I have been a poor blogger. That's not true: in point of fact, for a bit over a month now I haven't been a blogger at all. I hope to get back to it in a few days. I trust no-one's missed me.
Nothing particularly earth-shattering has happened over the last month. I did a reading for Torture Garden: Naked City Pastorelles at Our Fair University, to a really humblingly large turnout. I think it went well. I don't know whether anybody's buying the book. It can be gotten from that link there, or from Small Press Distribution.
There have been two reviews, both of them very gratifying: Lisa Lynne Moore, whose more normal field of study is 18th-century literature and the poetics of gardens (why didn't we talk about this stuff back when we were in grad school together?), noticed the book in her excellent blog Sister Arts. Patrick Pritchett, in his blog Writing the Messianic, says some very nice things indeed. I'm pleased to know that my "Osaka Bondage" is the first poem he's encountered to make use of "the perverse practice of bukkake"; truth to tell, it's the only one I've yet encountered to make any use of it. But I don't get around much.
I've had copies of the next book, Red Arcadia, for a couple of weeks now. I'm still very proud of it, and a little mystified at how I managed to write some of the poems in there. It can be gotten from the usual sources: from Shearsman, at the link there, or from a variety of sellers they've linked.

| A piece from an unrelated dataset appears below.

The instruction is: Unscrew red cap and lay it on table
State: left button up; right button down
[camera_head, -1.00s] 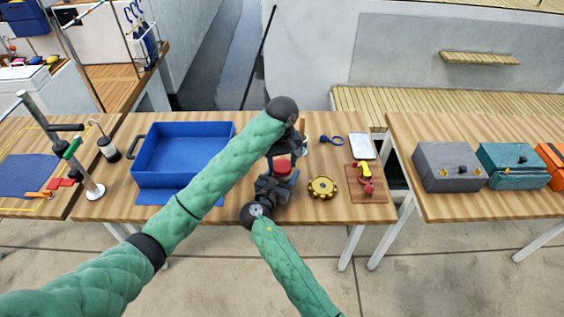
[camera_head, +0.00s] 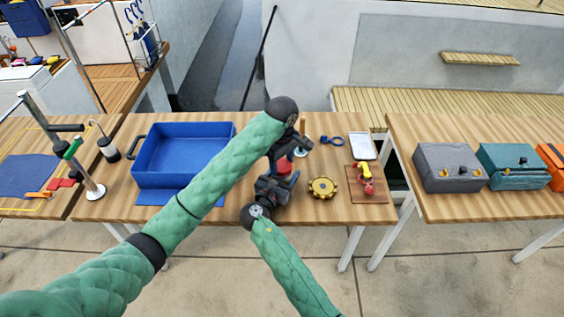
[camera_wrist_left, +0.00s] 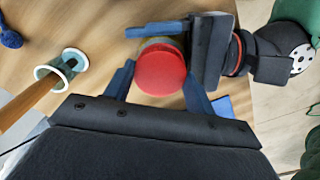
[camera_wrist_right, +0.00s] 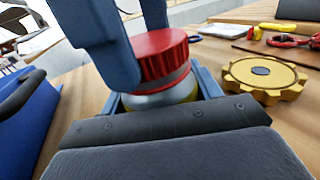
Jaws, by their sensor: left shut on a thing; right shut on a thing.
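A jar (camera_wrist_right: 165,95) with a ribbed red cap (camera_wrist_right: 162,55) stands at the table's middle. The cap also shows between the two grippers in the head view (camera_head: 284,167) and from above in the left wrist view (camera_wrist_left: 160,72). My left gripper (camera_wrist_left: 158,78) reaches over from above, with its fingers shut on either side of the cap. My right gripper (camera_head: 277,184) is shut around the jar's body below the cap. In the right wrist view the cap sits at the jar's top; whether its thread is loose cannot be told. The jar is mostly hidden in the head view.
A blue open bin (camera_head: 185,180) stands to the left on the wooden table (camera_head: 250,213). A yellow gear-like knob (camera_head: 323,187) lies right of the jar. A brown board (camera_head: 378,193) with red and yellow parts and a white tray (camera_head: 362,145) lie farther right.

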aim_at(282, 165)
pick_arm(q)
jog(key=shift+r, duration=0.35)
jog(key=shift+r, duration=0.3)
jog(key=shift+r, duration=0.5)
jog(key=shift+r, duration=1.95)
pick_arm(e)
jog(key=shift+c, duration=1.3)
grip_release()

By word-count, it's a much better buy than Torture Garden (more pages, more poems, more words). We'll see whether the world thinks so. I've sent out several batches of copies now, and aside from a few enthusiastic words from friends – well, the first few weeks after a book comes out one always feels that it's dropped off a cliff into a void.
I'm off to Louisville for the Conference Formerly Known as the Twentieth Century Literature Conference next week, on a panel with the most excellent Bob Archambeau and Vincent Sherry, both of whom will no doubt put me to shame as we all talk about continuities between 19th-century literature and high modernism. Yep, for me that means what else but Ruskin? Another three or four volumes of the Library Edition have rolled by since last mention. Right now I'm in the middle of Love's Meinie, his book of (what else?) ornithology. Yes, the man could write a book about any damned thing that caught his interest. The question is, should he have?
When I get back from Louisville, I have high-toned moral resolutions in place to be blogging again on a regular basis. No apologies: I still believe in this medium.